Siamo quindi ai tempi dell’amico di Cino, Dante, ed esattamente nell’Italia centrale, dove la ghibellina Pisa, favorevole all’imperatore, giocò un ruolo importante nella diffusione di questa metafora matrimoniale. In che modo tutto questo riguarda anche Roma? La città continuò a rappresentare sia il modello dell’impero eterno, che quello della sua capitale: non è un caso che, come altri pretendenti medievali, Pisa si considerasse una seconda Roma. Le stesse costituzioni dei comuni dell’Italia centrale, con i loro consoli e senatori, si richiamavano al modello romano. Tuttavia, nel Medioevo apparve un nuovo attore politico, ovvero il sovrano della città: che poteva essere l’imperatore stesso, ma altrettanto spesso un vescovo e, nei comuni, un podestà laico eletto. Nella stessa Roma convivevano tutte e tre le varianti: l’imperatore come capo dell’impero (romano), il papa come capo della Chiesa (romana), e il podestà, come per esempio Brancaleone degli Andalò (1220-1258), che di fatto fu il primo a far immortalare la personificazione di Roma sul metallo delle monete (fig.).
In questo contesto, la res publica personificata compare in veste di accusatrice di coloro che la maltrattano o la abbandonano al suo destino. Dante immagina Ytalia misera che saluta il suo compagno Enrico VII, in procinto di attraversare le Alpi per sposarla. Poco tempo dopo, alla morte di Enrico, Dante cita il libro delle Lamentazioni: “Quomodo sola sedet civitas plena populo! facta est quasi vidua domina gentium”: la grande città di Roma è sprofondata come una vedova cieca, perché le mancano entrambi gli occhi. Con le sue parole, Dante si riferisce all’imperatore e al papa, ai quali Petrarca rivolge la medesima accusa, quella di aver abbandonato la loro sposa romana e di essersi stabiliti a nord delle Alpi: l’imperatore Carlo IV a Praga e i papi ad Avignone dal 1309 al 1377. In questo contesto Roma compare in diverse poesie, in Petrarca e nei suoi successori, tra cui Fazio degli Alberti.

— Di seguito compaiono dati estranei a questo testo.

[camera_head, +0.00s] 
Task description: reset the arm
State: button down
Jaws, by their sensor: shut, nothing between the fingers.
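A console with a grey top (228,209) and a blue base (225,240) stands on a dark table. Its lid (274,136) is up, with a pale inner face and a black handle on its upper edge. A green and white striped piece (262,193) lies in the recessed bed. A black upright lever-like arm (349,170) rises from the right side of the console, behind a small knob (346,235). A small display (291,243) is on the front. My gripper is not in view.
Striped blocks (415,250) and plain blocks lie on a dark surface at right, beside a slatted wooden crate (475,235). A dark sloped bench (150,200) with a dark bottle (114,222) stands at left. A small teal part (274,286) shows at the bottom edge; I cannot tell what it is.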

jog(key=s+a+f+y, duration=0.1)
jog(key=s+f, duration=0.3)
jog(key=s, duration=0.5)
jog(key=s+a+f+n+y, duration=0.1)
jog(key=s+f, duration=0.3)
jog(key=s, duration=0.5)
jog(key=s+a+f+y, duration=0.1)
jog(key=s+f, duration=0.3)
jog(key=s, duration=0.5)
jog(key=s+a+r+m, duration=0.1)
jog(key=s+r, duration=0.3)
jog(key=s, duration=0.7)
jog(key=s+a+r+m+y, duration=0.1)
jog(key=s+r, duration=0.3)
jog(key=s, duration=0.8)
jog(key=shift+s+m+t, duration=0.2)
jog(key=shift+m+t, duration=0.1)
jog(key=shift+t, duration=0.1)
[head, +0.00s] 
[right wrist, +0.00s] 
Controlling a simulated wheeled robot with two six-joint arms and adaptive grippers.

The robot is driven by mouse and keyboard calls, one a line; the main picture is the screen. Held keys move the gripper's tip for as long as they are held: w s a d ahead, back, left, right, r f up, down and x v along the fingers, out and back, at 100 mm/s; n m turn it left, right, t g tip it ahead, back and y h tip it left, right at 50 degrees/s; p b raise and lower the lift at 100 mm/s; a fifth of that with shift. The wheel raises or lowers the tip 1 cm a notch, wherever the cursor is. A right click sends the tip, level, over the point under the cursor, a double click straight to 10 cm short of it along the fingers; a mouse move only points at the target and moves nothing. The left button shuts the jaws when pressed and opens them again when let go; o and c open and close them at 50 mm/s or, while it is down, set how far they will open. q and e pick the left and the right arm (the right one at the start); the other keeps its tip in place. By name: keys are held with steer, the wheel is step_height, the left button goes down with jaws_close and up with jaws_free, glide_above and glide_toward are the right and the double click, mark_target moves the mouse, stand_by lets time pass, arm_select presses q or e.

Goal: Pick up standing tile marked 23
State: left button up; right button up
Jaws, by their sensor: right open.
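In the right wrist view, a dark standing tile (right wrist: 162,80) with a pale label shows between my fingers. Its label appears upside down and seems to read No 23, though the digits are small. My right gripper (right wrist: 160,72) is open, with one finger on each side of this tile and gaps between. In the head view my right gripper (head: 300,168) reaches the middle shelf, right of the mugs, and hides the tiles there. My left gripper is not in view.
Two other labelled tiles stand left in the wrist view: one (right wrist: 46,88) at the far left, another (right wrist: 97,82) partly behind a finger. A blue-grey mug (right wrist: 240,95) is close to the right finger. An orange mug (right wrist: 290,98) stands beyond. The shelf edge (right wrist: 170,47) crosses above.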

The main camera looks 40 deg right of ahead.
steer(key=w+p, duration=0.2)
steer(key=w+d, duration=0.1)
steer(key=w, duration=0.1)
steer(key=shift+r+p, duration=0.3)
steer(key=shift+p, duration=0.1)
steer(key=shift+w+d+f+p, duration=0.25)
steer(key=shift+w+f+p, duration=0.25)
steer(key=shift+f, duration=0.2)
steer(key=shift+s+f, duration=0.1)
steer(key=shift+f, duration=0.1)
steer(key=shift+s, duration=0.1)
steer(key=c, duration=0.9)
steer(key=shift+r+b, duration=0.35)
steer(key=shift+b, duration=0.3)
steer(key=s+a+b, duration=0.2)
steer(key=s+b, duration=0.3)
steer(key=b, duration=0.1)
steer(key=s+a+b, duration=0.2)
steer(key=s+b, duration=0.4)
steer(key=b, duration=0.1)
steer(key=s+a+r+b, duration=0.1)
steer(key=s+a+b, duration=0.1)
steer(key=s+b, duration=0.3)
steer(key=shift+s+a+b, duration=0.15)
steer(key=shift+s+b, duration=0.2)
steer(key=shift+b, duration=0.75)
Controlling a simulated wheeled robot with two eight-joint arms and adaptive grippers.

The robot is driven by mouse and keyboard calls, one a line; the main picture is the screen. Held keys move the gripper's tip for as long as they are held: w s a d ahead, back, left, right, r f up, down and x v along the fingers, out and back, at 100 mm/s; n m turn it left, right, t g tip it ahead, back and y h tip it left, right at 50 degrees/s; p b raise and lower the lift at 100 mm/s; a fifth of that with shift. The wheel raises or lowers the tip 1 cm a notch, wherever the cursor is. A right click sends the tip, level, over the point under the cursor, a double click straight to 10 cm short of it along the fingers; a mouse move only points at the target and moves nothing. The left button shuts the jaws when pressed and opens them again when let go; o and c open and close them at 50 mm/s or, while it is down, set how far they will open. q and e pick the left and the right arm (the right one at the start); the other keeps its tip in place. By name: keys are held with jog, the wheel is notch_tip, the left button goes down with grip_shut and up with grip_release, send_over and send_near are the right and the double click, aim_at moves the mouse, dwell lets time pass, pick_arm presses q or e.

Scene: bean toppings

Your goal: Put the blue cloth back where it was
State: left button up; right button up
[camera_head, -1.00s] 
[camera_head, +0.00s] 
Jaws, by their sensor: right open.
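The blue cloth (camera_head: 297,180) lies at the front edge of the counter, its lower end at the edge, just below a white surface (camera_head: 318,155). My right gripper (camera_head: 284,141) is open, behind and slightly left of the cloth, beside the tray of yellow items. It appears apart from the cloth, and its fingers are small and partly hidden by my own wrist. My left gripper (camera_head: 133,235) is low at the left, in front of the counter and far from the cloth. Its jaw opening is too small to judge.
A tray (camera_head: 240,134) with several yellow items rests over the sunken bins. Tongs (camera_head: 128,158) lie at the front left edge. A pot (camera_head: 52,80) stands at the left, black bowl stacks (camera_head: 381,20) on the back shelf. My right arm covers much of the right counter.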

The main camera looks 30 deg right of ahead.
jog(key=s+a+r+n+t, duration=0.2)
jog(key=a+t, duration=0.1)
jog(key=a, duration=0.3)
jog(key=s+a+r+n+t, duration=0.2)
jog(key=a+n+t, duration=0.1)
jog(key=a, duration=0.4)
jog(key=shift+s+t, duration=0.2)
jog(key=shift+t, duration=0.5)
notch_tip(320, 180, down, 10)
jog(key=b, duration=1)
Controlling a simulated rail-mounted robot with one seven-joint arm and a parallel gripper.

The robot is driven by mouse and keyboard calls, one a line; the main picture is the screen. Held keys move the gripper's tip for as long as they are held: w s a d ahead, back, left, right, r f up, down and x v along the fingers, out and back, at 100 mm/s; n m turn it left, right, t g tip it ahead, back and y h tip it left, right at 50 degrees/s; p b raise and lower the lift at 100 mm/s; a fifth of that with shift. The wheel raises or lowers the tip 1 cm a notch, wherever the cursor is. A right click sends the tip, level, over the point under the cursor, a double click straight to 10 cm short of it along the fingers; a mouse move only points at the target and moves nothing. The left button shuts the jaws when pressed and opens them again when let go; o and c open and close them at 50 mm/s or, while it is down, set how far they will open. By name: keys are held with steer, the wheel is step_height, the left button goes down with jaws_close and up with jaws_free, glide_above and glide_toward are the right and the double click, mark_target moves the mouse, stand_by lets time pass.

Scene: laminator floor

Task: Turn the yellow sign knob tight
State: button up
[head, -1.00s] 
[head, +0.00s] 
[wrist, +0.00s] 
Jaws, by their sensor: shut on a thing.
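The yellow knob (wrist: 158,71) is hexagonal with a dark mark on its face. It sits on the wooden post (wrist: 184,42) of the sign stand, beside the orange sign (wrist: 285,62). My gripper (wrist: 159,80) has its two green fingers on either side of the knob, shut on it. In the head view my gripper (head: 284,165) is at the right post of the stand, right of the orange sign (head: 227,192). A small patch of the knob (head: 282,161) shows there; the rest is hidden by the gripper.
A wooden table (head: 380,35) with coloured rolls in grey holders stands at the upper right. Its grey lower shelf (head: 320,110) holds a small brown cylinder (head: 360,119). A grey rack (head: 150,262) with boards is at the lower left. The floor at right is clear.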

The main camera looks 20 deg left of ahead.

Gennadii Saus i Segura, CC BY-SA 4.0, via Wikimedia Commons
Petrarca presenta la città come una vecchia matrona dai capelli aggrovigliati e ingrigiti, con un mantello strappato e il volto pallido, e ne elenca le glorie perdute: essa infatti è stata capo del mondo, regina delle città, sede dell’impero, rocca della fede cattolica, fonte di tutti le azioni degne di memoria (“Roma vero, mundi caput, urbium regina, sedes imperii, arx fidei catholice, fons omnium memorabilium exemplorum”). Roma invoca il suo sposo, Italia il suo salvatore. Ma l’imperatore teme il santo bacio della sua sposa e il bel volto di Italia – come se ci fosse qualcosa di più bello al mondo! Nel lamento di Petrarca, Roma come comunità politica e l’Italia come entità geografica tendono a identificarsi, aprendo così la strada alla personificazione politica della prima età moderna.